Exercise input:
* * * * * * * * *

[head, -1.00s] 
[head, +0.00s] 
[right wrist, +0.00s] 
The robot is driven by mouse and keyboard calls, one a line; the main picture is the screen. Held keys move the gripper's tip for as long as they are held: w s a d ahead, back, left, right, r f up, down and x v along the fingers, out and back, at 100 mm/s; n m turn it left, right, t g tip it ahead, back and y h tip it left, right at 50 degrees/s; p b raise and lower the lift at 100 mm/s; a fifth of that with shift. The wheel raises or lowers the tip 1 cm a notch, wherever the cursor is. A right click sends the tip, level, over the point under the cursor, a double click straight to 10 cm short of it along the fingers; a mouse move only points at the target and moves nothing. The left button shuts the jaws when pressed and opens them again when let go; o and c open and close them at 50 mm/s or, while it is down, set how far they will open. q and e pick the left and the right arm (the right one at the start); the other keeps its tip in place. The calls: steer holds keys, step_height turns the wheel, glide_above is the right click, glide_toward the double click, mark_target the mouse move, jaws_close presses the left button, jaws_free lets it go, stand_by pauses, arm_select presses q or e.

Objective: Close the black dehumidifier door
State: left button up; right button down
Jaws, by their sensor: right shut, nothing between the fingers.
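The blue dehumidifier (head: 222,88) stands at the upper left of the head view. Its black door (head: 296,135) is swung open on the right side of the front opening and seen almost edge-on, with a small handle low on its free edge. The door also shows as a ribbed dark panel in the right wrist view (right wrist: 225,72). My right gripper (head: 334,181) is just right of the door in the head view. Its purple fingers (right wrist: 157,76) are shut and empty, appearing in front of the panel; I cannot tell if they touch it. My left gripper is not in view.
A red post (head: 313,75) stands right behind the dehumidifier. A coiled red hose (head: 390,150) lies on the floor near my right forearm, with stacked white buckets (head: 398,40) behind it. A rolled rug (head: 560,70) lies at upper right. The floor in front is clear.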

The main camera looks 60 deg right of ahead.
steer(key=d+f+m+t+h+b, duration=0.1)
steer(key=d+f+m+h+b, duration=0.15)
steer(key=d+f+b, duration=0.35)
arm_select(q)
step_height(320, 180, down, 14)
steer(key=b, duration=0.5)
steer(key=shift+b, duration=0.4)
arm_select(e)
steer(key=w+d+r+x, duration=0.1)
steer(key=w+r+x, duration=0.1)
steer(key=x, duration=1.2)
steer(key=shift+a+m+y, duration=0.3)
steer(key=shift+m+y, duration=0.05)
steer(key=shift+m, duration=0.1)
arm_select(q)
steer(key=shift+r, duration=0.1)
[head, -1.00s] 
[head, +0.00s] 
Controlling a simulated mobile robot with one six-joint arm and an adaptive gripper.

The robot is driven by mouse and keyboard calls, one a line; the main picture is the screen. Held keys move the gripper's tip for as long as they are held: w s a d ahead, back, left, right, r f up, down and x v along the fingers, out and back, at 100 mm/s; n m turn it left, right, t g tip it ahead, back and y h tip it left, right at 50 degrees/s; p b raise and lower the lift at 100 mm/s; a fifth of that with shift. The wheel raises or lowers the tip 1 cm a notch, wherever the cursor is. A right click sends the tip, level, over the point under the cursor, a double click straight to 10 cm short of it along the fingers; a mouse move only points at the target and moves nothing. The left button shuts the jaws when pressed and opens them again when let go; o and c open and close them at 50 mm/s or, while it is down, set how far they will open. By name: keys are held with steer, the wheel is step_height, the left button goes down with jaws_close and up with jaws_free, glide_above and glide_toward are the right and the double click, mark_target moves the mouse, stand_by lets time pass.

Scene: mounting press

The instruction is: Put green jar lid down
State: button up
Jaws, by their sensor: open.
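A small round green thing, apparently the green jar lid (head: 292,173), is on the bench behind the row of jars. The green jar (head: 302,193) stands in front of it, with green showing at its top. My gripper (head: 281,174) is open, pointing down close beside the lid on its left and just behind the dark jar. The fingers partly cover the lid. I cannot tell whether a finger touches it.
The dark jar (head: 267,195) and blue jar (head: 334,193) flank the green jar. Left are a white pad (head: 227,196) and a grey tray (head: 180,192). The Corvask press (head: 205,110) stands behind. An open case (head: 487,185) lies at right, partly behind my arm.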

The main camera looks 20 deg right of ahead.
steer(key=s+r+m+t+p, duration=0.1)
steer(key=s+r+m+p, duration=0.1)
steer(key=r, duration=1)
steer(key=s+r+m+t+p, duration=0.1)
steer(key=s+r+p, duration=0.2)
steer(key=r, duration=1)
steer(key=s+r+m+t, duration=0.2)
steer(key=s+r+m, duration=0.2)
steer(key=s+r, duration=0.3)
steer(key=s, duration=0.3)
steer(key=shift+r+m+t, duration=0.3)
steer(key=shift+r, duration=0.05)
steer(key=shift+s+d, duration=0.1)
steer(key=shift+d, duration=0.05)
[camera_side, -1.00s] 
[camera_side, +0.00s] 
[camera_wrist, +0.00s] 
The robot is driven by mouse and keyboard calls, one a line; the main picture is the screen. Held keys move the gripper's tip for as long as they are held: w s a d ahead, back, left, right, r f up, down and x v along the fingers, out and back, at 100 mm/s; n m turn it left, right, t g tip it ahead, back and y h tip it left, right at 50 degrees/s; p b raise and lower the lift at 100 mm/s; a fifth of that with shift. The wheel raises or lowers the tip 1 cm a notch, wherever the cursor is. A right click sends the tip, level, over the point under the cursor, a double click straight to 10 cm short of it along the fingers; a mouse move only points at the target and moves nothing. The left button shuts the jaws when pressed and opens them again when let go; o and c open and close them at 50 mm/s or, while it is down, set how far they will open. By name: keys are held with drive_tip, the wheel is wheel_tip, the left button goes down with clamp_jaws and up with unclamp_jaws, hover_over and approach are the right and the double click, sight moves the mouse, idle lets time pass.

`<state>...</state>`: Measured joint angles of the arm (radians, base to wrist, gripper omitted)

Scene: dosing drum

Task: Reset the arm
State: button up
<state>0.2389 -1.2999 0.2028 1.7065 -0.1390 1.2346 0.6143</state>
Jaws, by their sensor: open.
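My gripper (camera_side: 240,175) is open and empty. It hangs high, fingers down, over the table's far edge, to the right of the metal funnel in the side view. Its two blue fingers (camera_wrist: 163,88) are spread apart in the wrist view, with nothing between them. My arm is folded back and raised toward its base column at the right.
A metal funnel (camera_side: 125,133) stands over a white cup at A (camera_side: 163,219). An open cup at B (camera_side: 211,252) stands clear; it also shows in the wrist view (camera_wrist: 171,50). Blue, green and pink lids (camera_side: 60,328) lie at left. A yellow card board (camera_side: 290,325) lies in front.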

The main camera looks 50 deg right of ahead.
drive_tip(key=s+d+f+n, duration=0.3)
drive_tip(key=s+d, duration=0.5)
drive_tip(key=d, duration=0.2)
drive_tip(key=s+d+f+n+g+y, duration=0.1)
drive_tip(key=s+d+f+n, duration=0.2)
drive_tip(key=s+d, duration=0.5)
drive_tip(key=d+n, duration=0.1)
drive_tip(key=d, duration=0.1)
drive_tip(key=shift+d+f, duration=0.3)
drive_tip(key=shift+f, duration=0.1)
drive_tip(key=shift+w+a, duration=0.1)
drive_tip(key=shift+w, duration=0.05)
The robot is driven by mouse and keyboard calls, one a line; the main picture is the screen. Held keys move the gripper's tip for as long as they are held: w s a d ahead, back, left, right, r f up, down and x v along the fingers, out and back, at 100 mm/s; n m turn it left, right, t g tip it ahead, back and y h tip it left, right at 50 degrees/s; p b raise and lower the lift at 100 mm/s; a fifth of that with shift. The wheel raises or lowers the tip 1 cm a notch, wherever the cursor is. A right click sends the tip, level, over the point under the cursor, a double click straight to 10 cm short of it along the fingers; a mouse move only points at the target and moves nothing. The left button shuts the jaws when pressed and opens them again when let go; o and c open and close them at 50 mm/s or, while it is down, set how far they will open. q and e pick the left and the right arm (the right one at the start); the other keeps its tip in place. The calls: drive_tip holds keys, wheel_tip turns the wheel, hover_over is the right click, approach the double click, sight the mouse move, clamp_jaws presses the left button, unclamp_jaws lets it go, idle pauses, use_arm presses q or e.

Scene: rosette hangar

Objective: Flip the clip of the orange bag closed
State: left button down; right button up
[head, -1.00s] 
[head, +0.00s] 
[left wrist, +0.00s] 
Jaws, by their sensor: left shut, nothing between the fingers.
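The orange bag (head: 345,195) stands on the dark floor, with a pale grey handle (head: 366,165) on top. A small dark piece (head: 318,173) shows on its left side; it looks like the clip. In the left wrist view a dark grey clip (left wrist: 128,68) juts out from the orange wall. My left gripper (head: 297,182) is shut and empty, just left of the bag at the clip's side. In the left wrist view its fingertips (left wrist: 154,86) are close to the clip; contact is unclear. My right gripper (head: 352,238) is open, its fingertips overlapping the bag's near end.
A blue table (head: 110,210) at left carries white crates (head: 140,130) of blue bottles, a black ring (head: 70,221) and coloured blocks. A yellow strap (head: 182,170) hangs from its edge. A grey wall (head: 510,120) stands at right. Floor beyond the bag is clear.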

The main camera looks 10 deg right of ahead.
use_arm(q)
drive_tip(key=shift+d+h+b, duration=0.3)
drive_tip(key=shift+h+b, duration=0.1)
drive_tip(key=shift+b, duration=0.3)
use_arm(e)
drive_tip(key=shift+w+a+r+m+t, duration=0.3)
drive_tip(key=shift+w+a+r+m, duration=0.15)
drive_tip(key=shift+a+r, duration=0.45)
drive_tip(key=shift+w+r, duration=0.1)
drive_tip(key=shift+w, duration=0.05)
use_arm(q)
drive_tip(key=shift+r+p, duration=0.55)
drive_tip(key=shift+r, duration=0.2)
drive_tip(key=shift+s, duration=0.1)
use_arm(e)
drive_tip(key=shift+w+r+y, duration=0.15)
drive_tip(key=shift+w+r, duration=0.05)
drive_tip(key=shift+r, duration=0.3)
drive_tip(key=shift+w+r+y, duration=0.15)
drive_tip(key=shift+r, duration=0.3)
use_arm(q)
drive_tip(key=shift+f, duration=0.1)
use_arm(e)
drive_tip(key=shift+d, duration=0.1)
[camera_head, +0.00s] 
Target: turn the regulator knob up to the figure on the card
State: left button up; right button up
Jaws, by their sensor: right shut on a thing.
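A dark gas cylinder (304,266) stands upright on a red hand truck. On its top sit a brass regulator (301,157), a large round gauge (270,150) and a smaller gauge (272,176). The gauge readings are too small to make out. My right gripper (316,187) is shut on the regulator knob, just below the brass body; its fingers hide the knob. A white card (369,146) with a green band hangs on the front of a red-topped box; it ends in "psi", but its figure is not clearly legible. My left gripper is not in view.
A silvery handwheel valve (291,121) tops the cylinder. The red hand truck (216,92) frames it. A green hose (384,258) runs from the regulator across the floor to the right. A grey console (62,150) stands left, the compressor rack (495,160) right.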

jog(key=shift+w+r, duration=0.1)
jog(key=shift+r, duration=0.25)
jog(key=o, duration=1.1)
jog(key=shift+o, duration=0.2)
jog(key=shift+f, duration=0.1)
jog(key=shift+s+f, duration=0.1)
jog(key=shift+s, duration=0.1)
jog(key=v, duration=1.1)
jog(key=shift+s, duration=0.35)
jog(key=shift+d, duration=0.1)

* * * * * * * * *

Objective: Lines containing the string "joint" are to be selected and copied.

Finished exercise:
Controlling a simulated mobile robot with one six-joint arm and an adaptive gripper.
`<state>...</state>`: Measured joint angles of the arm (radians, base to wrist, gripper omitted)

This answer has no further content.